California’s depleted reservoirs could use an unexpected boost. Levels have been sinking due to a lack of water flow brought on by dry conditions and the nearly nonexistent snowpack, said California Department of Water Resources spokesman Doug Carlson.
“Any rain of substance will add to the storage levels of the reservoirs, but (they) will still be below average for this time of year,” Carlson said. “I can’t say (the rain) would have a minimal effect, because it certainly helps, but it won’t have a drought-busting effect, either.”
As of Saturday, according to data from the Department of Water Resources, Trinity Lake, which holds nearly 2.5 million acre-feet of water, is at 49 percent capacity and 61 percent of the historical average water level. To the east, Shasta Lake is at 59 percent of capacity and 72 percent of its historical average. It holds more than 4.5 million acre-feet of water. And Lake Oroville, which can house more than 3.5 million acre-feet of water, was at 51 percent of capacity and 66 percent of its historical average.
The storms, which will extend south to the Bay Area, are not expected to head to Southern California, where reservoirs are seeing the lowest levels statewide. Exchequer Reservoir, which forms Lake McClure in the Central Valley, clocked in Saturday at just 9 percent of capacity.
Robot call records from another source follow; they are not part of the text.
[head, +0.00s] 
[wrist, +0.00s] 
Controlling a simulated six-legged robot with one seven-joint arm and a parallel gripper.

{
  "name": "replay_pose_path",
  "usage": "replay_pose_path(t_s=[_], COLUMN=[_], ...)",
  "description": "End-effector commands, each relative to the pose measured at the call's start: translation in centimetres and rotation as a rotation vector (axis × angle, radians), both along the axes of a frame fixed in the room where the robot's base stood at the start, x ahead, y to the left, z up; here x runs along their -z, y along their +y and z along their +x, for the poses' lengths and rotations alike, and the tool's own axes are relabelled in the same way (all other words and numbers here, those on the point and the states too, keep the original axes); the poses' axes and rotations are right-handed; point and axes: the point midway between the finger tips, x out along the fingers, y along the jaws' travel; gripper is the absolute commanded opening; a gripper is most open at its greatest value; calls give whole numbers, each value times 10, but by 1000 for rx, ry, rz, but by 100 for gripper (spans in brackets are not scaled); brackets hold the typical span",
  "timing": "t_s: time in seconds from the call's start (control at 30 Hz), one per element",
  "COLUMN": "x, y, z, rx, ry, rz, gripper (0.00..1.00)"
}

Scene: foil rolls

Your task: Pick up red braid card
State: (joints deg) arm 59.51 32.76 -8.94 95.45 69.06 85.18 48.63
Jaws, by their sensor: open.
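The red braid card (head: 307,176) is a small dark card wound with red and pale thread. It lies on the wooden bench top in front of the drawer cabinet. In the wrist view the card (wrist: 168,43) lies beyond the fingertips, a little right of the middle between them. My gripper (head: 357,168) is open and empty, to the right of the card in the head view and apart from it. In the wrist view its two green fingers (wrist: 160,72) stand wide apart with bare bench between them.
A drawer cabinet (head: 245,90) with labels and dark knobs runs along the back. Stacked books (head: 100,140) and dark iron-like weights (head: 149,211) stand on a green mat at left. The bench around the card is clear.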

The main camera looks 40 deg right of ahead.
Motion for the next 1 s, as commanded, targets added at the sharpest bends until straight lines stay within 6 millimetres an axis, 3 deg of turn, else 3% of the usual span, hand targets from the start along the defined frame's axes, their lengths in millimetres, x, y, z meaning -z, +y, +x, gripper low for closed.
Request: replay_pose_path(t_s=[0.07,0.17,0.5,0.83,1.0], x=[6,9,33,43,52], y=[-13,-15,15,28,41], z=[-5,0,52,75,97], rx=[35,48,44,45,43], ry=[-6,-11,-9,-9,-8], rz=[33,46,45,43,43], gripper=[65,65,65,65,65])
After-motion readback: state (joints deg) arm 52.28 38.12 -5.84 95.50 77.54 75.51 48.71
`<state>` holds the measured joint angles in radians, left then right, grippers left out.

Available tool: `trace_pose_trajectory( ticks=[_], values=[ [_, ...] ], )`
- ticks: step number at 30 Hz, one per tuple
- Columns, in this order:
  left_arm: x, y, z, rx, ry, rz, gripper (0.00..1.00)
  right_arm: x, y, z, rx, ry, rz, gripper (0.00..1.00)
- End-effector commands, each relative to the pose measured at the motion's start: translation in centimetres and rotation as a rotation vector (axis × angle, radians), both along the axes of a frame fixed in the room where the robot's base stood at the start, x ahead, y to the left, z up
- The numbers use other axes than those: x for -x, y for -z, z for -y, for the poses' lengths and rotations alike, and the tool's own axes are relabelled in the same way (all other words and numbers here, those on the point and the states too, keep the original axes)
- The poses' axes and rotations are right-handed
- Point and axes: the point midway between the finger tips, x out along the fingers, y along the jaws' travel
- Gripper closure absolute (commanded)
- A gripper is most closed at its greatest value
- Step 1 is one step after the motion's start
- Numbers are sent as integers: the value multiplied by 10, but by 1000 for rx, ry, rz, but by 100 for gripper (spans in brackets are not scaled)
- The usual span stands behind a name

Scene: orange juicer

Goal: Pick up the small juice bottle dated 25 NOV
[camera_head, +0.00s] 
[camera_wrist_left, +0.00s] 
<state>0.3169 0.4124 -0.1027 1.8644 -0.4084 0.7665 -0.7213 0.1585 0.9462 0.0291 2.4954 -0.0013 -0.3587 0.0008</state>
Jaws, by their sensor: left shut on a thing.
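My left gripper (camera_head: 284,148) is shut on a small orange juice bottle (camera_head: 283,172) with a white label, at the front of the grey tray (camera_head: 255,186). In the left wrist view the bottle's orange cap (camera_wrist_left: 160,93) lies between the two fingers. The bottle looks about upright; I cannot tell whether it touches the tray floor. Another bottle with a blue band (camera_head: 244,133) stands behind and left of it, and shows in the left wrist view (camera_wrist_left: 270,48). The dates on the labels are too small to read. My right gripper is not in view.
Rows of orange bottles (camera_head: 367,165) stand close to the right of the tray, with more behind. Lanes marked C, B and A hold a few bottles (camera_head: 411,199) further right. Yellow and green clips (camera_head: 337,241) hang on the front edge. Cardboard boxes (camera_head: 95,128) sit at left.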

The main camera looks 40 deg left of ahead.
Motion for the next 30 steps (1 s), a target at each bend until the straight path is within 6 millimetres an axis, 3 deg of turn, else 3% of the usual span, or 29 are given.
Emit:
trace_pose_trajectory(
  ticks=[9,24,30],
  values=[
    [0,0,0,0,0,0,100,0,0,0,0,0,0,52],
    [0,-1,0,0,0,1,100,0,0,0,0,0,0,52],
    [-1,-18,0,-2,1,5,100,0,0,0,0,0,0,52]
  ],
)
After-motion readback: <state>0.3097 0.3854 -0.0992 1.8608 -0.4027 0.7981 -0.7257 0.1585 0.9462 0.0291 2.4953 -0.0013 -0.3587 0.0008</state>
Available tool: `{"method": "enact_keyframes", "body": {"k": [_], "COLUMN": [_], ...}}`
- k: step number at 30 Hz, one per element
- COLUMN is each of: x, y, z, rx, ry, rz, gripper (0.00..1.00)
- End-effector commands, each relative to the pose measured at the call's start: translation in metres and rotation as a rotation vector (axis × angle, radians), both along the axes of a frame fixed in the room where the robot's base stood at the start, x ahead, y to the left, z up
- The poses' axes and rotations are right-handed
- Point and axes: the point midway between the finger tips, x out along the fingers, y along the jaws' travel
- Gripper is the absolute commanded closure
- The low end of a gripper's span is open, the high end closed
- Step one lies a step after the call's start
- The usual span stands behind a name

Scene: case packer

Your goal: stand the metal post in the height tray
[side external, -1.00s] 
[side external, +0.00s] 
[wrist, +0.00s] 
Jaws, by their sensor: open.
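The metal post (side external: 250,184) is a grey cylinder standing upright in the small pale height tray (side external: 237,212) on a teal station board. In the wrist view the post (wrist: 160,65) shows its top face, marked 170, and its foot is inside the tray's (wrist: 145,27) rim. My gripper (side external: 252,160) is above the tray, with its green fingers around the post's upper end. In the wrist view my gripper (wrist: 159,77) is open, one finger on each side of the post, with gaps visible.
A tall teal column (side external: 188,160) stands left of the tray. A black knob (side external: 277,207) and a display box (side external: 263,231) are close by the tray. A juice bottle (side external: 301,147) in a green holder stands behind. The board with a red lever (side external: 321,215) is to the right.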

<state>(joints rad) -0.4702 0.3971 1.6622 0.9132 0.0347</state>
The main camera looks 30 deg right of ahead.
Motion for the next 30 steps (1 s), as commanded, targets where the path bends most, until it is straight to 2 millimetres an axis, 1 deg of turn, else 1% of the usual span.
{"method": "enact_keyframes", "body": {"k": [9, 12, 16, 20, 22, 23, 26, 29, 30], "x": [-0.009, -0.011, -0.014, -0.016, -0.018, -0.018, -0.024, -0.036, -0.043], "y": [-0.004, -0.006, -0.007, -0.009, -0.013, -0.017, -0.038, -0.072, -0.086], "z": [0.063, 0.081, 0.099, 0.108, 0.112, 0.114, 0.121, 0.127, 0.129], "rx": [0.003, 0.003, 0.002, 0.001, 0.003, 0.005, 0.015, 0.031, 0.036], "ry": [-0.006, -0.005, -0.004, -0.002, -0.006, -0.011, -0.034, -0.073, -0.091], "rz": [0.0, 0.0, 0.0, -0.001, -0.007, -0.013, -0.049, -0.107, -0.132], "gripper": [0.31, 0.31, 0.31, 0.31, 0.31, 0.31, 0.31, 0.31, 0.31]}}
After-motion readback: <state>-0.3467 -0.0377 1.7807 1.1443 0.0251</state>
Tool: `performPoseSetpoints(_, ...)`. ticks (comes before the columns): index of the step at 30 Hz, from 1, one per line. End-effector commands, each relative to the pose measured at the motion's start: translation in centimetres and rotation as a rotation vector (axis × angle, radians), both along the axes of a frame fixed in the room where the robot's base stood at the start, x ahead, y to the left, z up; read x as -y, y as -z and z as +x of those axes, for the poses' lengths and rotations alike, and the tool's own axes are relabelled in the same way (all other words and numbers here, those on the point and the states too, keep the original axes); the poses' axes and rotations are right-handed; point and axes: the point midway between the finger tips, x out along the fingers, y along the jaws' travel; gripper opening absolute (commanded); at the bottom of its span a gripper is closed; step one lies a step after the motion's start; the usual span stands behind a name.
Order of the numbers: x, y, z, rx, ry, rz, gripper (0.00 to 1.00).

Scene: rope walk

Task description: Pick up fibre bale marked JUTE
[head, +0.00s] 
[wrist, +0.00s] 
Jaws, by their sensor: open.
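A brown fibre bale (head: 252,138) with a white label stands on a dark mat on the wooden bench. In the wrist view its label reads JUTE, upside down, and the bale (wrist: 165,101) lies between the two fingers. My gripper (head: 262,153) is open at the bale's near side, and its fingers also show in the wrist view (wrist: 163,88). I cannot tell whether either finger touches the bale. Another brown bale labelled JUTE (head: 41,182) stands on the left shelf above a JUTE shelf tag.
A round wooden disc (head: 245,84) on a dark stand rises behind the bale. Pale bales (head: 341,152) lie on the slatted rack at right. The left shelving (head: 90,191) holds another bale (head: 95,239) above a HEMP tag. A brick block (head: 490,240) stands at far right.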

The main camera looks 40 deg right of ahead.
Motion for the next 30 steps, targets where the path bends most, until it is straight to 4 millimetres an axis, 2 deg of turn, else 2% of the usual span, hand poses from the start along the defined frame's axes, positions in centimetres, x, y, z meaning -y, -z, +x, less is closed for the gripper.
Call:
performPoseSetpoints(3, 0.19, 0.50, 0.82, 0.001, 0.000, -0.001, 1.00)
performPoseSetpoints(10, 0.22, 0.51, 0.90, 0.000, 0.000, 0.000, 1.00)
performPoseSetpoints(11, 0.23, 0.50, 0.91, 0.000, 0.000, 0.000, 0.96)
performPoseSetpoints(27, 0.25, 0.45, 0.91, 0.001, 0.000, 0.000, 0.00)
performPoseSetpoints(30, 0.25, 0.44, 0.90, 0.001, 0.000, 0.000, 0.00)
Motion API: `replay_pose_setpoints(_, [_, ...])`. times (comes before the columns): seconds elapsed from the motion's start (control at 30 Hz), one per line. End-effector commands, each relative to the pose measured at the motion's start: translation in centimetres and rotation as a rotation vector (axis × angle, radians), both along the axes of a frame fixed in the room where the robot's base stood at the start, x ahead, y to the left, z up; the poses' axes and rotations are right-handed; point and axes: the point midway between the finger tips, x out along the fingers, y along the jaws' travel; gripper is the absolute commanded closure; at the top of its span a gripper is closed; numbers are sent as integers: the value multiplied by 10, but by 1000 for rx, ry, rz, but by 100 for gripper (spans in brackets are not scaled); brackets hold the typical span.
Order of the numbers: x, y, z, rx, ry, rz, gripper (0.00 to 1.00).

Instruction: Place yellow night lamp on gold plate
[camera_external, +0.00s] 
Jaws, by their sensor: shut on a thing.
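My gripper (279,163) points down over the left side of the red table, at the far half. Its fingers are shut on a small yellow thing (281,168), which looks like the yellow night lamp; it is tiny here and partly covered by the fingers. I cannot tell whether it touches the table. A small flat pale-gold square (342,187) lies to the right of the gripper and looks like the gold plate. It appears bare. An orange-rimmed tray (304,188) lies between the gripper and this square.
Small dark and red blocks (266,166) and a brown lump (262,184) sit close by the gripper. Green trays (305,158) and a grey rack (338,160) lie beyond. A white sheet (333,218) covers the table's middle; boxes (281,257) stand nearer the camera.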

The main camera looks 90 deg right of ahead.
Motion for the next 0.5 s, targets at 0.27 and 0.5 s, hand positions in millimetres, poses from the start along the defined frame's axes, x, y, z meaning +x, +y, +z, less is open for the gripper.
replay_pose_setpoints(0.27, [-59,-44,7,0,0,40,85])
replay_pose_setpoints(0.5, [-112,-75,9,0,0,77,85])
The precipitation likely will do little for the more than 20 California and West Coast ski resorts that closed early due to drought conditions.
But Cindy Ochoa of the Lake Tahoe Visitors Authority in South Lake Tahoe said Sunday, “Anyone who is still open is thrilled there is more snow. And, of course, we’re all thrilled to have more water. That’s the most important thing.”
Among the ski resorts that remain open, Heavenly Mountain Resort near South Lake Tahoe expressed enthusiasm in its online snow report, citing “an inch of daytime accumulation” and “heavier snow expected.” Ten ski lifts and 21 trails at Heavenly were open Sunday, though brisk winds forced temporary closure of some lifts.
The terrain report at the still-open Kirkwood Mountain resort Sunday exulted over the prospects of “Mother Nature’s return.”
“Snow in the forecast keeping the #Stokelevel@8.0 for the day,” the Kirkwood report announced. “We will have to watch to see what Mother Nature brings in the form of new snow totals. We need it, my friend, to keep’r going.”
As rain and snow fall, so will temperatures, according to the weather service. Below-freezing temperatures at the still-open resorts were expected to continue through Wednesday, with overnight lows in the 20s.
Highs in Sacramento will struggle to reach the mid-60s through Wednesday; lows should dip into the 40s.